Поэтому в обществе сидящих, стоящих и ходящих он всегда предпочитал лежать. Это был его способ замедлиться. Быть может, со временем ерофеевские тапочки станут столь же знаменитыми, как обломовский халат[840]. Только Обломов был тучен и ленив, а Ерофеев строен и подвижен. Его вялость была продуктом работы над собой. Он по каплям выдавливал из себя энергию. Он не поддавался инерции, а создавал ее. Как Бог создал мир из ничего, так Ерофеев создавал энтропию из своей прирожденной энергии. Обломов остался персонажем. Ерофеев стал автором.

Даже еда, где и ленивый Обломов проявлял сноровку, была для Вени способом замедления. Почти всегда голодный, он никогда не торопился с утолением голода. На этой Вениной не-жадности удивительно сходятся все воспоминания. «А когда садились есть, хотя во время войны было голодно, всего было по норме, по кусочку, – он всегда кушал медленно, интеллигентно, аккуратно и долго, безо всякой жадности» (Нина Фролова, сестра Вени). «Бенедикт очень бережно, кусочком хлеба всю (яичницу) подбирал со сковородки. Есть он всегда хотел ужасно, но выражал это застенчиво, ел не жадно и действовал кусочком хлеба как-то чрезвычайно деликатно» (Лидия Любчикова). «Он во всем был тонким. Мы прожили вместе 15 лет, и я не помню, чтобы он жадно ел» (Галина Ерофеева). «Да и вообще, не припомню на его физиономии движения челюстями, не помню жевательных движений, Вене они были не свойственны (Игорь Авдиев)»[841]. Какой там карнавальный обжора – у него и жевательный рефлекс не выражен! Какие уж там «разинутый рот» и «толстый живот» – непременные признаки карнавала, вулканические извержения космической энергии в формах ненасытного чревоугодничества[842].

А ведь если вдуматься, историческая энергия ХХ века больше всего пробуждалась именно этим «жевательно-глотательным» инстинктом, который самая боевитая идеология взяла за точку опоры, чтобы перевернуть мир. Чело этого века, империалистически-коммунистически-фашистски-космически-идеологически-атомно-энергетического – это чело гротескно в прямом, бахтинском значении этого слова.

Гротескное лицо сводится, в сущности, к разинутому рту, – все остальное только обрамление для этого рта, для этой зияющей и поглощающей телесной бездны[843].

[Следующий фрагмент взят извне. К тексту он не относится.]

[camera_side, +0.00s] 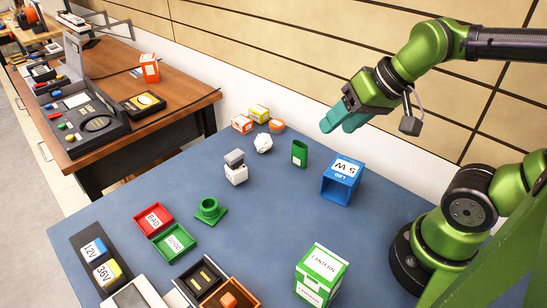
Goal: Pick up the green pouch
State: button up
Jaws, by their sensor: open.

Быстрое и правильное распределение – так можно определить пафос этого самого голодного и торопливого века в человеческой истории, который после всех подвигов дележа должен был завершиться, в духе бахтинской же утопии, веселым праздником всеобщего поедания. «Голод правит миром» – этот древний трюизм стал основой философских учений, а скорейшее утоление голода – священной обязанностью и целью всемирной истории[844]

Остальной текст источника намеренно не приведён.